#### [Recorded robot episodes]
* * * *
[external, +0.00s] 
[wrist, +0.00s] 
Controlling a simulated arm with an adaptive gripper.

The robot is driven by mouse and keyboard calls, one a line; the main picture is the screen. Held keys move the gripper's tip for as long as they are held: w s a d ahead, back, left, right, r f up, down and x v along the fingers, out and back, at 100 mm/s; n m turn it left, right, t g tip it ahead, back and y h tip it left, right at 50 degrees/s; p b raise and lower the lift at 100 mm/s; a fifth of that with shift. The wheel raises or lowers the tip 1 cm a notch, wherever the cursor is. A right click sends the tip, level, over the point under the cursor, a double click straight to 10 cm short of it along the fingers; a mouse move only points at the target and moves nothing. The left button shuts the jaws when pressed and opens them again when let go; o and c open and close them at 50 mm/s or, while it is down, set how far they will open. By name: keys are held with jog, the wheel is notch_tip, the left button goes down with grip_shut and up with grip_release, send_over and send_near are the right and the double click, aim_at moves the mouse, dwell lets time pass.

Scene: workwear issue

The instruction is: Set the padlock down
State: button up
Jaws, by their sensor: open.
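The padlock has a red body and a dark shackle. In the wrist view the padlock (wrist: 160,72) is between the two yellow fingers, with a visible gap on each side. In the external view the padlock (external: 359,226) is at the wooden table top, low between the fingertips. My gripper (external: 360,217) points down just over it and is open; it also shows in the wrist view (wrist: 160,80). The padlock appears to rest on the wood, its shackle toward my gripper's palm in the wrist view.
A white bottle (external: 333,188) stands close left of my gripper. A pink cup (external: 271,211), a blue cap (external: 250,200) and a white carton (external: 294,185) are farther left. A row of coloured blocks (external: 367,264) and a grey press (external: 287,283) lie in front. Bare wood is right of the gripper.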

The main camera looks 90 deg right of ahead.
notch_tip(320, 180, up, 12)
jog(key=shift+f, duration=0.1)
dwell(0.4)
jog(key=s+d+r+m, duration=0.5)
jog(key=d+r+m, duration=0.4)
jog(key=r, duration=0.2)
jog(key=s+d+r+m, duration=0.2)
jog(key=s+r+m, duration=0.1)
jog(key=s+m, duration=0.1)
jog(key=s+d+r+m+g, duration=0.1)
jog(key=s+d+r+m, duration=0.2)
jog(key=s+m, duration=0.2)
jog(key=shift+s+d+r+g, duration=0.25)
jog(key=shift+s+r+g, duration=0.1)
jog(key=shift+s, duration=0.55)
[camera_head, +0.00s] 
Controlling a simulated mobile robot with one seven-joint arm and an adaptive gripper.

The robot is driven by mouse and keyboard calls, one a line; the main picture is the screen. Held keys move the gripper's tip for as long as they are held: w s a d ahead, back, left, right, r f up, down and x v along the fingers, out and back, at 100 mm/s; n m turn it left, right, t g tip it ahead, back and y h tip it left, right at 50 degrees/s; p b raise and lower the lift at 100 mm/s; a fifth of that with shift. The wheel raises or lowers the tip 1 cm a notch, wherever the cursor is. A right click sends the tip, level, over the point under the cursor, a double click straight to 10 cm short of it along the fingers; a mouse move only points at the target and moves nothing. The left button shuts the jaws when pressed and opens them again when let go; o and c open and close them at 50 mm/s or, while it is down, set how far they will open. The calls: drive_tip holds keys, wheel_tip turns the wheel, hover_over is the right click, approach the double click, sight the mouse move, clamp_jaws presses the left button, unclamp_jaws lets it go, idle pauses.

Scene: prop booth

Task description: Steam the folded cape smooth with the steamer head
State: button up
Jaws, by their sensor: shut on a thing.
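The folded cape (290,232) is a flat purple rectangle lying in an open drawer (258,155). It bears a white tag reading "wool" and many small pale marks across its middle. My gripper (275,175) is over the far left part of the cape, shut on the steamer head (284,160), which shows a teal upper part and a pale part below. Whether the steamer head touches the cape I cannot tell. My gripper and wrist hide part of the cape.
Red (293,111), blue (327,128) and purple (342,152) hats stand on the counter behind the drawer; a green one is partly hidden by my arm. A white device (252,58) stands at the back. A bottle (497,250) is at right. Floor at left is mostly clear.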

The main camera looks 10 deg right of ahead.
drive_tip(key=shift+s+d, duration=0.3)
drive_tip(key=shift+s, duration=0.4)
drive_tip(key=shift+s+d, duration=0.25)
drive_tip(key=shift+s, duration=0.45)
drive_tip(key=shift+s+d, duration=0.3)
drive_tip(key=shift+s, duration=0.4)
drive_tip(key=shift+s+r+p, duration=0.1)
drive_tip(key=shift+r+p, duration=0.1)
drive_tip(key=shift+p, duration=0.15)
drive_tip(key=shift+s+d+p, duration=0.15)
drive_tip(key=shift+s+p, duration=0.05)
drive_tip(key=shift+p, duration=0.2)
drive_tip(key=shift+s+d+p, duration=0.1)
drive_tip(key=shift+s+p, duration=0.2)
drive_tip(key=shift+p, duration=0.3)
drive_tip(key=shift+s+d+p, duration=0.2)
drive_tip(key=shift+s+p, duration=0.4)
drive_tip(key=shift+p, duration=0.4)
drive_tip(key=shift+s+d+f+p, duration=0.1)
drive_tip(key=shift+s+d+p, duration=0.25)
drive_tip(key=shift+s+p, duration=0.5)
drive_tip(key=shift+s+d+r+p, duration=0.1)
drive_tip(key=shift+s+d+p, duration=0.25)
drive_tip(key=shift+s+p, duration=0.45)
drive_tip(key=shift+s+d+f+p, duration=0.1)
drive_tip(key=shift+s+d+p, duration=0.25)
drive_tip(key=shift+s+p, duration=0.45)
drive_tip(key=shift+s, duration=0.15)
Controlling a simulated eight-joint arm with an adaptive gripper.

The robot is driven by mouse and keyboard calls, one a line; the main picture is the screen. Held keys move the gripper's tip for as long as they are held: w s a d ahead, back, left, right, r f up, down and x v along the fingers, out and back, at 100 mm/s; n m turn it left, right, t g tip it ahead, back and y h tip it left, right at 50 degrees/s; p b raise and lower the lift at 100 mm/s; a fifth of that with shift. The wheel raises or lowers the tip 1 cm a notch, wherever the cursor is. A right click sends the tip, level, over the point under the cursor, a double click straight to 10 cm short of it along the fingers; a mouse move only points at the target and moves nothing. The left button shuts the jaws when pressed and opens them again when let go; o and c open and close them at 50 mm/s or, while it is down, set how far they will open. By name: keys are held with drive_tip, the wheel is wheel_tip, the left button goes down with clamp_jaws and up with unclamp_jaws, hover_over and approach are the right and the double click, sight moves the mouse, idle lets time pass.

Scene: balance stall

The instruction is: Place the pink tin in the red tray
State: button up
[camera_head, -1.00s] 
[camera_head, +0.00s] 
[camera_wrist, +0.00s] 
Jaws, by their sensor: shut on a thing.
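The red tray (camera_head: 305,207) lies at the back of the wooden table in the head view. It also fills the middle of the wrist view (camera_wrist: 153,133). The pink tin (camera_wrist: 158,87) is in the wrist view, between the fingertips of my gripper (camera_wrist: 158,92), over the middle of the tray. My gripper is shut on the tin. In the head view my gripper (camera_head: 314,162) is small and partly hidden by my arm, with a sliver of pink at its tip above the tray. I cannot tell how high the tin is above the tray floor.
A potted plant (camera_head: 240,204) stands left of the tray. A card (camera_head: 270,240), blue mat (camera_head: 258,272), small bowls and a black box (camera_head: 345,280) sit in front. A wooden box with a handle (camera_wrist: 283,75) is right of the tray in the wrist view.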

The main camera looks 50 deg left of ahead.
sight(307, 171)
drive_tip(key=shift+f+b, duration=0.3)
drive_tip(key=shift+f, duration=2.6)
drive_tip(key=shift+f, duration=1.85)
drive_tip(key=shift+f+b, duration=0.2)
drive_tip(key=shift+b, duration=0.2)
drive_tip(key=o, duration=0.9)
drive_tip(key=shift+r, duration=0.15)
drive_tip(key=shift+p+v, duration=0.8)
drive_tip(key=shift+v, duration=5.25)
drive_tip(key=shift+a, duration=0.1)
* * * *
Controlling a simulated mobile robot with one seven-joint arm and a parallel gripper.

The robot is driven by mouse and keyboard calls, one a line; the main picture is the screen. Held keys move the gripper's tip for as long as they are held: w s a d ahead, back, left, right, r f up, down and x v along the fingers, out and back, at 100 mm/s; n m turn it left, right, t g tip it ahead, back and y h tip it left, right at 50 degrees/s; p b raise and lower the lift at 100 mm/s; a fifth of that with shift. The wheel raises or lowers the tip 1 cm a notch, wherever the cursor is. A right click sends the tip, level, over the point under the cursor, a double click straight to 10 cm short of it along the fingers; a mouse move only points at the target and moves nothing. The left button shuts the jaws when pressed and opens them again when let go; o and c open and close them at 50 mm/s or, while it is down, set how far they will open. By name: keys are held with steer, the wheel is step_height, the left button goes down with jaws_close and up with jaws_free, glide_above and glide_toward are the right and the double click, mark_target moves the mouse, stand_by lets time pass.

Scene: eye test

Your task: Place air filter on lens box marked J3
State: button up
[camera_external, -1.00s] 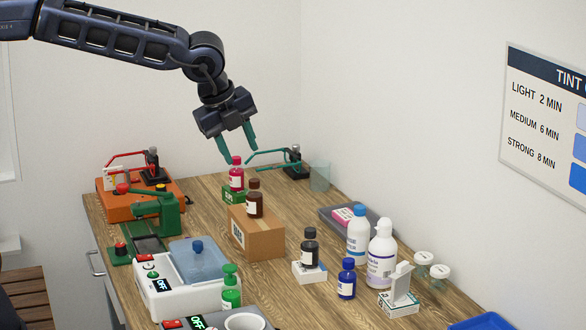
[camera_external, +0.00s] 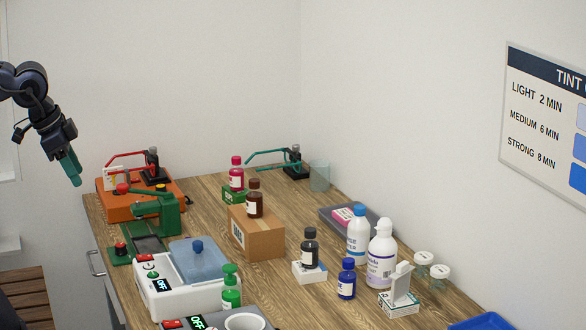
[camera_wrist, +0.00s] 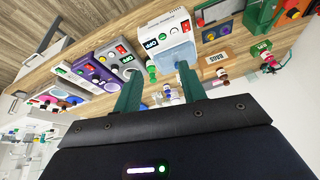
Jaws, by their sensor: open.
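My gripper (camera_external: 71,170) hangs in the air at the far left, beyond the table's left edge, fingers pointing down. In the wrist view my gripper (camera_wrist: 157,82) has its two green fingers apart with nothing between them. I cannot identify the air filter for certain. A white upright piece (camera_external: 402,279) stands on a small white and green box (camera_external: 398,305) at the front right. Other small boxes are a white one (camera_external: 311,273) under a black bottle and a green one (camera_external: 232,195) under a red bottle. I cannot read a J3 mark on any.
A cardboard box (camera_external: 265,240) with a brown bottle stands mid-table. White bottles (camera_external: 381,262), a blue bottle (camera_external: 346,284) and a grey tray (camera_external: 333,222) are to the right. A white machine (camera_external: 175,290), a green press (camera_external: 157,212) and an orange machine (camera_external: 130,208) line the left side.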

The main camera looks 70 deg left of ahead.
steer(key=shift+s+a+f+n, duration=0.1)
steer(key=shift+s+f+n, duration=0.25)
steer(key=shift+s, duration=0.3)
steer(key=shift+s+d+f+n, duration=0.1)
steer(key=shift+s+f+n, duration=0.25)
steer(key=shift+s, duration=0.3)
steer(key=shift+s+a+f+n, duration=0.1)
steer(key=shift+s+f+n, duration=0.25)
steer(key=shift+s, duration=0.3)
* * * *
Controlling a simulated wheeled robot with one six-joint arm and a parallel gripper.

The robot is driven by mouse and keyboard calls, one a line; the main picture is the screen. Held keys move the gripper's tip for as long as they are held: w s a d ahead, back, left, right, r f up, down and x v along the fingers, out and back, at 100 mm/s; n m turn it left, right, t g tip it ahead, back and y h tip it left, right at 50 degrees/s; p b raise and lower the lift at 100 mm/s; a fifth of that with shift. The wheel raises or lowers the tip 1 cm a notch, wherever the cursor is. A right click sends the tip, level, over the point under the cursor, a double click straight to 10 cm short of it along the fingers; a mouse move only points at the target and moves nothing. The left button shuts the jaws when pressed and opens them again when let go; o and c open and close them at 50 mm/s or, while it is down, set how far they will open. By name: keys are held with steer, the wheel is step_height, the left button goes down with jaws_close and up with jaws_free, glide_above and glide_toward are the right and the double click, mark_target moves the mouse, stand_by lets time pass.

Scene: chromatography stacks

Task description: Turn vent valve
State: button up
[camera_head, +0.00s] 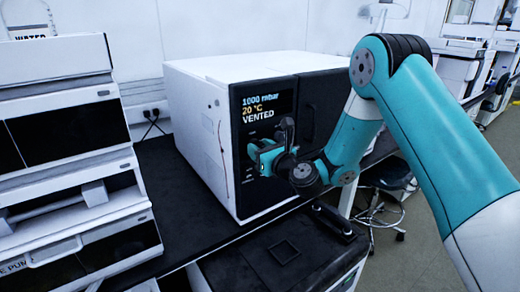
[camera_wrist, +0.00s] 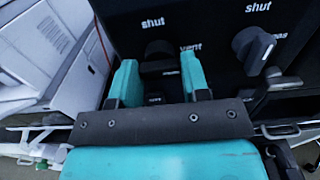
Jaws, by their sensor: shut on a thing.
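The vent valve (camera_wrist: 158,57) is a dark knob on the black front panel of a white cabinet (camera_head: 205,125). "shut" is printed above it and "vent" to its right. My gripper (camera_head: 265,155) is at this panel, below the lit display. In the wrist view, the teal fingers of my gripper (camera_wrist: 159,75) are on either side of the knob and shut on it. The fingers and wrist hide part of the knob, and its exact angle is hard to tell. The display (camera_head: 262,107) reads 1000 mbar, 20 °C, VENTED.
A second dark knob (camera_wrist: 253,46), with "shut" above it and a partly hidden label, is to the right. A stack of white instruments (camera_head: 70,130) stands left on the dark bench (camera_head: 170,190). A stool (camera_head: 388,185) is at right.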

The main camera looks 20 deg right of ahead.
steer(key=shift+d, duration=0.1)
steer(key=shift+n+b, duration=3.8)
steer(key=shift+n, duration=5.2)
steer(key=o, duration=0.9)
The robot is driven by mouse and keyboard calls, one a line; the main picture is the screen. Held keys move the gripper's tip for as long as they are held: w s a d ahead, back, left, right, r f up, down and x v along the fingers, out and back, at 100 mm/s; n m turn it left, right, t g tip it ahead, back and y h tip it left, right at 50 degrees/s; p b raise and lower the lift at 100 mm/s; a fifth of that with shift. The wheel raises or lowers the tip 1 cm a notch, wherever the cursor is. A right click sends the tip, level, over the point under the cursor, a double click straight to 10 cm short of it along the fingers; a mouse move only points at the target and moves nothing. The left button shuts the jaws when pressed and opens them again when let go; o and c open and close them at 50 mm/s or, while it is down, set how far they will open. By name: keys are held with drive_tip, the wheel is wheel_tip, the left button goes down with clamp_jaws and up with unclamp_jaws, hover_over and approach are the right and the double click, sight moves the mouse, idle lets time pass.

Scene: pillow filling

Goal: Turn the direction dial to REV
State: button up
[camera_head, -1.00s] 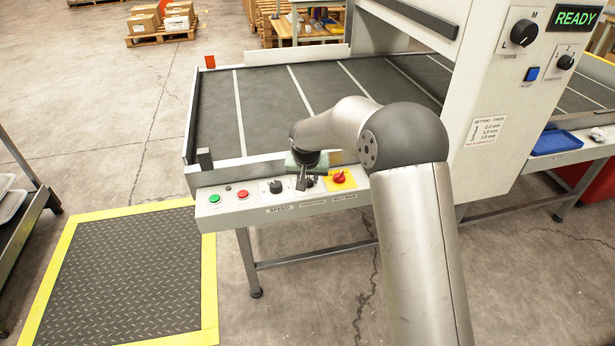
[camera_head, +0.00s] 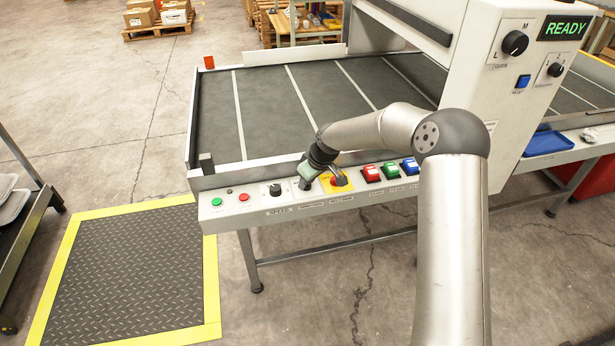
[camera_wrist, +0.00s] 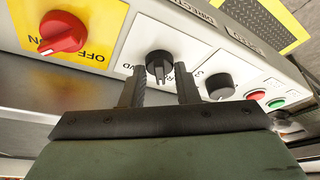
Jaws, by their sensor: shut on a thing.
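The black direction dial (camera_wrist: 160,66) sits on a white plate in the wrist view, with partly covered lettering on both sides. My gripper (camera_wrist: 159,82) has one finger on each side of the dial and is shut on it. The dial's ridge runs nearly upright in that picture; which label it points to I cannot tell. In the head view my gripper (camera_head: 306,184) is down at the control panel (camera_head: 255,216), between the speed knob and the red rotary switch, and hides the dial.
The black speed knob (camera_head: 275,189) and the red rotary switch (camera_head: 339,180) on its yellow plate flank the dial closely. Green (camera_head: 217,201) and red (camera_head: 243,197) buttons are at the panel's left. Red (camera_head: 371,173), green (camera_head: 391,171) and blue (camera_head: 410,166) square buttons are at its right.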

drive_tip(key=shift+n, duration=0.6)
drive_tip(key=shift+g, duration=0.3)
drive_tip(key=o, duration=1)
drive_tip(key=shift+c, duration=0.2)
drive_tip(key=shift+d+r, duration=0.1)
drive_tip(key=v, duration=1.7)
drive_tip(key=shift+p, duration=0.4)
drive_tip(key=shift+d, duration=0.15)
* * * *
#### [Problem details]
Find the lines holding "adaptive" and list every one.

#### [Problem solution]
Controlling a simulated arm with an adaptive gripper.
Controlling a simulated mobile robot with one seven-joint arm and an adaptive gripper.
Controlling a simulated eight-joint arm with an adaptive gripper.

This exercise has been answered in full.